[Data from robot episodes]
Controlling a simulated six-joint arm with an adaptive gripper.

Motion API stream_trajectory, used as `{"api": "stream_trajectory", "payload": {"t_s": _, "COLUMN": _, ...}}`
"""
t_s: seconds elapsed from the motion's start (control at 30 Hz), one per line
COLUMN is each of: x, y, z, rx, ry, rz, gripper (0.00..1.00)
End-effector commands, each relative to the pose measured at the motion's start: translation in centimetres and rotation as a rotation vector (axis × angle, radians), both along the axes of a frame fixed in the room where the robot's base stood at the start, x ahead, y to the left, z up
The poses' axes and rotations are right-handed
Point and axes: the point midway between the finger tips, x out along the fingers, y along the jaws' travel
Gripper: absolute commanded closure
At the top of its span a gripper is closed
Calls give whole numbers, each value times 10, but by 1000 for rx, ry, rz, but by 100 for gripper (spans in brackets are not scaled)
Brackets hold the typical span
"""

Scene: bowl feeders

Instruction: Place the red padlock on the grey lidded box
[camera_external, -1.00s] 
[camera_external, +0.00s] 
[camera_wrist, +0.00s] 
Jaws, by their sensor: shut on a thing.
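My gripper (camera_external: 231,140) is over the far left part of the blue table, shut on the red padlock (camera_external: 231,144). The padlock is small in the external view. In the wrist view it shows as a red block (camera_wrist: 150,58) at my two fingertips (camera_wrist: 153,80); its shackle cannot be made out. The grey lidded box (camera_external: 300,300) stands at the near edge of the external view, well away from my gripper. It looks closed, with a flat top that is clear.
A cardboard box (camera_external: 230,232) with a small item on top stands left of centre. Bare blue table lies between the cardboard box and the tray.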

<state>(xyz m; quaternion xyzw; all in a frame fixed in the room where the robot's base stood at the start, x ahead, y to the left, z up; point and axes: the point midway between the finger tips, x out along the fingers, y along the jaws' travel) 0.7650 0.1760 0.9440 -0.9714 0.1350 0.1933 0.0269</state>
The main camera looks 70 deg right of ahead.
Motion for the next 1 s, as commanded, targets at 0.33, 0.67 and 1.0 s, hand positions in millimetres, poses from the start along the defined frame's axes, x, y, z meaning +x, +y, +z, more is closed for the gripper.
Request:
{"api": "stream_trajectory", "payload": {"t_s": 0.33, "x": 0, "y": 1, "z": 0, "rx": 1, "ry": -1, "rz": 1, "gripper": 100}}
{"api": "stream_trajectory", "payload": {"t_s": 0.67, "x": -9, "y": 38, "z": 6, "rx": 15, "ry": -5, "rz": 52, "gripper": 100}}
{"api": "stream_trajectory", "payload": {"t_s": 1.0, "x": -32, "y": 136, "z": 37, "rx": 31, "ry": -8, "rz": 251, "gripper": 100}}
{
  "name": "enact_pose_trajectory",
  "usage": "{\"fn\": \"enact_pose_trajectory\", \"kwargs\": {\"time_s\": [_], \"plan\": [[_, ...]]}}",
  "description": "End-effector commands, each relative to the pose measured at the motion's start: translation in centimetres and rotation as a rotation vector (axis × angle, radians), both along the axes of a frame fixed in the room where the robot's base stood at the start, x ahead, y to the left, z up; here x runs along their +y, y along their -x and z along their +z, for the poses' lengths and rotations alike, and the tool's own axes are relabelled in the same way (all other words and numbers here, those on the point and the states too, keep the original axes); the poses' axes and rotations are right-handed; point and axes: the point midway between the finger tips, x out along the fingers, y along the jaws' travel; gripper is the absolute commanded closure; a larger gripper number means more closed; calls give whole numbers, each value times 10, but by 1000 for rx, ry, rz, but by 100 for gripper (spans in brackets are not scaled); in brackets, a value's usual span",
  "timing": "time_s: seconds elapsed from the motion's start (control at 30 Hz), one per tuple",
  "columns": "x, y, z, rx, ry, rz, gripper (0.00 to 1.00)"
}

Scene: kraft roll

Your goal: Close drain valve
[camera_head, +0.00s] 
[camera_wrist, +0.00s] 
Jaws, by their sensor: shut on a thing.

__To do__. Print the lines from the line containing "Motion API stream_trajectory, used" to the line containing "Instruction: Place the", both ends included, exactly and with nothing added.

__Correct answer__.
Motion API stream_trajectory, used as `{"api": "stream_trajectory", "payload": {"t_s": _, "COLUMN": _, ...}}`
"""
t_s: seconds elapsed from the motion's start (control at 30 Hz), one per line
COLUMN is each of: x, y, z, rx, ry, rz, gripper (0.00..1.00)
End-effector commands, each relative to the pose measured at the motion's start: translation in centimetres and rotation as a rotation vector (axis × angle, radians), both along the axes of a frame fixed in the room where the robot's base stood at the start, x ahead, y to the left, z up
The poses' axes and rotations are right-handed
Point and axes: the point midway between the finger tips, x out along the fingers, y along the jaws' travel
Gripper: absolute commanded closure
At the top of its span a gripper is closed
Calls give whole numbers, each value times 10, but by 1000 for rx, ry, rz, but by 100 for gripper (spans in brackets are not scaled)
Brackets hold the typical span
"""

Scene: bowl feeders

Instruction: Place the red padlock on the grey lidded box

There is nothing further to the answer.